━━━ MATERIAL ━━━
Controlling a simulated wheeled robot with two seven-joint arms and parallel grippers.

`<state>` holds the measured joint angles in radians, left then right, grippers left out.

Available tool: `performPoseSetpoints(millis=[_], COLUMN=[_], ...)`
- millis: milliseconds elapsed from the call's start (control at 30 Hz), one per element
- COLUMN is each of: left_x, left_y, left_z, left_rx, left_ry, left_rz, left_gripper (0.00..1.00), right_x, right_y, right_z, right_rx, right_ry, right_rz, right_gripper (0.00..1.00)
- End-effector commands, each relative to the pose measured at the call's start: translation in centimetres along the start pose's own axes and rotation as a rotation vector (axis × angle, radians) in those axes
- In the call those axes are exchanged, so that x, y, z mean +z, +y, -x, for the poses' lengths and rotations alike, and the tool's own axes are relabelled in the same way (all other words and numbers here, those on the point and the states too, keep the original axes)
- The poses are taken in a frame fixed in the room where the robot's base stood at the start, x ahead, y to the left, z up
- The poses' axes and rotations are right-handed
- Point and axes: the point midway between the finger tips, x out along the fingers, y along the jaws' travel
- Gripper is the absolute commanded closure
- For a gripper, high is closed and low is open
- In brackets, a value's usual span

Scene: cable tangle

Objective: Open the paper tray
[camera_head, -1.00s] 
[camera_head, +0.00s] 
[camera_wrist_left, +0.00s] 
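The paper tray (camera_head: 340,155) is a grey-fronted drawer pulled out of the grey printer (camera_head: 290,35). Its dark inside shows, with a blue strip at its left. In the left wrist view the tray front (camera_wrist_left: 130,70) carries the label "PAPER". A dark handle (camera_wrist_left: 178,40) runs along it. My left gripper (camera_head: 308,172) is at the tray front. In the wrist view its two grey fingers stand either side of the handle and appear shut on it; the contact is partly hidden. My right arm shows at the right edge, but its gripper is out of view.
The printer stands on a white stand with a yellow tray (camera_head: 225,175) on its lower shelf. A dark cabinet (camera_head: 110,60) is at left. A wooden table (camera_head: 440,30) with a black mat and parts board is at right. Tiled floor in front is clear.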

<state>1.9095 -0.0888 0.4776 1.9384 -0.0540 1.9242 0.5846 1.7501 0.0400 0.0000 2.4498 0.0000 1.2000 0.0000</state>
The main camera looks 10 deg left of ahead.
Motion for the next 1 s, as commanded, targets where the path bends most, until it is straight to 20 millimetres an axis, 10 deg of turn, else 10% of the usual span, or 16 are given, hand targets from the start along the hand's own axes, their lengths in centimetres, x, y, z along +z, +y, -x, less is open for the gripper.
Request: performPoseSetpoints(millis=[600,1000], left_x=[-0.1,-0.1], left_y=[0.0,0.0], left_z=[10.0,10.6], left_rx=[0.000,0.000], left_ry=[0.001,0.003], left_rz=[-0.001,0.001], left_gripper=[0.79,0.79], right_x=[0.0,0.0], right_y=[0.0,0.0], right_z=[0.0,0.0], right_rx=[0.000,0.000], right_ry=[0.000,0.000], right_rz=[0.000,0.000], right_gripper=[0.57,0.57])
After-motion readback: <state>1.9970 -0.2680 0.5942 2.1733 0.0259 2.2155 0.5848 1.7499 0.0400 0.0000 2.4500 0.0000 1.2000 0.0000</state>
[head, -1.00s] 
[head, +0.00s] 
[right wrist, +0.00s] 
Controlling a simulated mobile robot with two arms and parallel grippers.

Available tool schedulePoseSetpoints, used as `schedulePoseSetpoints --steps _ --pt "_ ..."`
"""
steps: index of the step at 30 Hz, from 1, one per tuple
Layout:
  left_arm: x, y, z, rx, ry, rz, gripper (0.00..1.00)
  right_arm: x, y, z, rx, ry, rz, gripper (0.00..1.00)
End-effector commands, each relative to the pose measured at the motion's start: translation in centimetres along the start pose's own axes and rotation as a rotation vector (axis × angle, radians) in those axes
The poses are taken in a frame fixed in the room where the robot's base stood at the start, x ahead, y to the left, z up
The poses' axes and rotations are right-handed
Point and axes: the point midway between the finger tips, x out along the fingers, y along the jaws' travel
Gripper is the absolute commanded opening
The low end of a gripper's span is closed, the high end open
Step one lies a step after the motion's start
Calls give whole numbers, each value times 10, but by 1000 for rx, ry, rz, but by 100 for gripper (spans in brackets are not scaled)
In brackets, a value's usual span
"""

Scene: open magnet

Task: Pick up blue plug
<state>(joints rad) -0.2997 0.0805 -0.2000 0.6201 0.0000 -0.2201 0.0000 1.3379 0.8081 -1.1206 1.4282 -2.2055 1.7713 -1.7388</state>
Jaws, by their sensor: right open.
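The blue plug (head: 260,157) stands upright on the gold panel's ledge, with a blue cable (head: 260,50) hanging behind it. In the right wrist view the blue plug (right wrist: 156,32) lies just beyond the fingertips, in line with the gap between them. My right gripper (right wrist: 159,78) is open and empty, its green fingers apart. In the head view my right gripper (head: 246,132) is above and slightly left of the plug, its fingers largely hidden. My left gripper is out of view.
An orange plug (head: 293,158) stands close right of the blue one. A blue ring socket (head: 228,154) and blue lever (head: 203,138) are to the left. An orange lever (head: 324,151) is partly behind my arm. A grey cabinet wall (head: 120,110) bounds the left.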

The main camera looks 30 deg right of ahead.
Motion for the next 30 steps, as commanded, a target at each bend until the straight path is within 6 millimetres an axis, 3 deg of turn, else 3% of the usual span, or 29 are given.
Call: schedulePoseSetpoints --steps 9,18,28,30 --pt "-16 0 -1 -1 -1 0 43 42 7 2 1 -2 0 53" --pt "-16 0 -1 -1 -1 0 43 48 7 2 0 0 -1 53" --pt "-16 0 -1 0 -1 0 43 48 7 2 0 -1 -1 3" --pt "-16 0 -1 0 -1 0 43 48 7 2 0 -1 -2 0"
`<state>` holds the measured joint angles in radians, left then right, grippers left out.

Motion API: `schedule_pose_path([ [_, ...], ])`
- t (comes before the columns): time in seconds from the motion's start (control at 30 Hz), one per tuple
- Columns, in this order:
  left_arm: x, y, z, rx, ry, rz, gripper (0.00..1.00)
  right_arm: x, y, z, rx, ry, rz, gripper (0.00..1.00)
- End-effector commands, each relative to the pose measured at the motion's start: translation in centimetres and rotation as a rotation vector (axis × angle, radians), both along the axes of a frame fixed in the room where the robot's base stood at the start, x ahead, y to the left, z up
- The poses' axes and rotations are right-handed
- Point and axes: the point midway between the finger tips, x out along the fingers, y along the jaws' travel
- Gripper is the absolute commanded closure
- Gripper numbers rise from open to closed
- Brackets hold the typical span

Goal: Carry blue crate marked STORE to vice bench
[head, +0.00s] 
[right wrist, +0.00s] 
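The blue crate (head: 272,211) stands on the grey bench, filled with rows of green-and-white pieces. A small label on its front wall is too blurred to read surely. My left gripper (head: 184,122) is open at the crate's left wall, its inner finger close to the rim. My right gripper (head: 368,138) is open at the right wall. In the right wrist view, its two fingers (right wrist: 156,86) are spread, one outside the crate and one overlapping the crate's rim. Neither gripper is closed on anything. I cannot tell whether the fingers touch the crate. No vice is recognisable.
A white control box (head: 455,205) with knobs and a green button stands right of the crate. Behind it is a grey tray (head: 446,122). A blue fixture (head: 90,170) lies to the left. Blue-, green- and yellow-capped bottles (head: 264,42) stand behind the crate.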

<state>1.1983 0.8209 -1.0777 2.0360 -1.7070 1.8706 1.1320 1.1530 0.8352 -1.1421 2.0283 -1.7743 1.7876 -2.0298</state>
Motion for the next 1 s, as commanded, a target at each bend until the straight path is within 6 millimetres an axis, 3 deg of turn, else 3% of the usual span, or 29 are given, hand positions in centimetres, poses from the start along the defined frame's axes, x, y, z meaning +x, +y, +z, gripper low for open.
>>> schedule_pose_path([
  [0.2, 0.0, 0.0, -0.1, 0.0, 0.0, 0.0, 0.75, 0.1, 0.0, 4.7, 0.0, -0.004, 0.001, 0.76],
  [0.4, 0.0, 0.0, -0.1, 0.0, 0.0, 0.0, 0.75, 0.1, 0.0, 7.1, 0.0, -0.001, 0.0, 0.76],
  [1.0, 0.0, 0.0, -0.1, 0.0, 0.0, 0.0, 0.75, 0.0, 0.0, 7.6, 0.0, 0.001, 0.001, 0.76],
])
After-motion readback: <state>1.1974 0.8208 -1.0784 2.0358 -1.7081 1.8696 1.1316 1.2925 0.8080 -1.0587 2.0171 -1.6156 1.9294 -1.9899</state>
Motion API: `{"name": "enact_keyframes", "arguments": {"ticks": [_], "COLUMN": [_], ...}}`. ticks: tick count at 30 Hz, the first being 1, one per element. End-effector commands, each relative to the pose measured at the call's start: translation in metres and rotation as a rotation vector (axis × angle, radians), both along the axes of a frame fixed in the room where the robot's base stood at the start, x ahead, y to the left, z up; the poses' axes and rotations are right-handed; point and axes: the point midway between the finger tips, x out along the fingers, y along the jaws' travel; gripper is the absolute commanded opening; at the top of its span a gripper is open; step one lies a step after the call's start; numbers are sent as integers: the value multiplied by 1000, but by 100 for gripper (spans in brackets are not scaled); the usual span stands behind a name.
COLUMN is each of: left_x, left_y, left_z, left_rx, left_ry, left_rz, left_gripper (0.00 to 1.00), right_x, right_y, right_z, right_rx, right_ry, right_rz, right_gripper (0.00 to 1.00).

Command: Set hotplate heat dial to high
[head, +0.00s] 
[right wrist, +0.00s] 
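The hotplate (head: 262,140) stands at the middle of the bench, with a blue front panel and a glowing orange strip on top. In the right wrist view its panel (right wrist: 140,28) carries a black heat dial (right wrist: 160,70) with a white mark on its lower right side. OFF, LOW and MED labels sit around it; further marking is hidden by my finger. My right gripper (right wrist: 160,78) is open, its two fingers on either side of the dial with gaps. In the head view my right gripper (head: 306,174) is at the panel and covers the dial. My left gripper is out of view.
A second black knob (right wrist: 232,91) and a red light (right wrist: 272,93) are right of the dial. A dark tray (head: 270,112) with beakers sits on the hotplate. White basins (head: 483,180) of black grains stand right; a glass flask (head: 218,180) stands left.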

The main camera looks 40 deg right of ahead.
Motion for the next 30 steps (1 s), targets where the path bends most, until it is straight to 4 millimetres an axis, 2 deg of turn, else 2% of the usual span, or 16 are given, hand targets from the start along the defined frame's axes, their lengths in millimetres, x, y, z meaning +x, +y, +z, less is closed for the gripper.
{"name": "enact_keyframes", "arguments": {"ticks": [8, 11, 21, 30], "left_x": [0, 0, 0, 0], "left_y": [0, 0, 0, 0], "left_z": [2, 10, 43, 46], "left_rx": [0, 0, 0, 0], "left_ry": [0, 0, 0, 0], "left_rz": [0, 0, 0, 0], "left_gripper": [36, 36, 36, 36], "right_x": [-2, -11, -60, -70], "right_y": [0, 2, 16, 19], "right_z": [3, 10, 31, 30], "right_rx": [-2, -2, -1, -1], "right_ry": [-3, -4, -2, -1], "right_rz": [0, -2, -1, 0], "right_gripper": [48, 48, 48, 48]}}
━━━
Gather and copy every line of the data in which the string "absolute" is found.

RESPONSE TO THE EXERCISE |
- Gripper is the absolute commanded closure
Gripper is the absolute commanded opening
- Gripper is the absolute commanded closure
Motion API: `{"name": "enact_keyframes", "arguments": {"ticks": [_], "COLUMN": [_], ...}}`. ticks: tick count at 30 Hz, the first being 1, one per element. End-effector commands, each relative to the pose measured at the call's start: translation in metres and rotation as a rotation vector (axis × angle, radians), both along the axes of a frame fixed in the room where the robot's base stood at the start, x ahead, y to the left, z up; the poses' axes and rotations are right-handed; point and axes: the point midway between the finger tips, x out along the fingers, y along the jaws' travel; gripper is the absolute commanded opening; at the top of its span a gripper is open; step one lies a step after the call's start; numbers are sent as integers: the value multiplied by 1000, but by 100 for gripper (spans in brackets are not scaled); the usual span stands behind a name.

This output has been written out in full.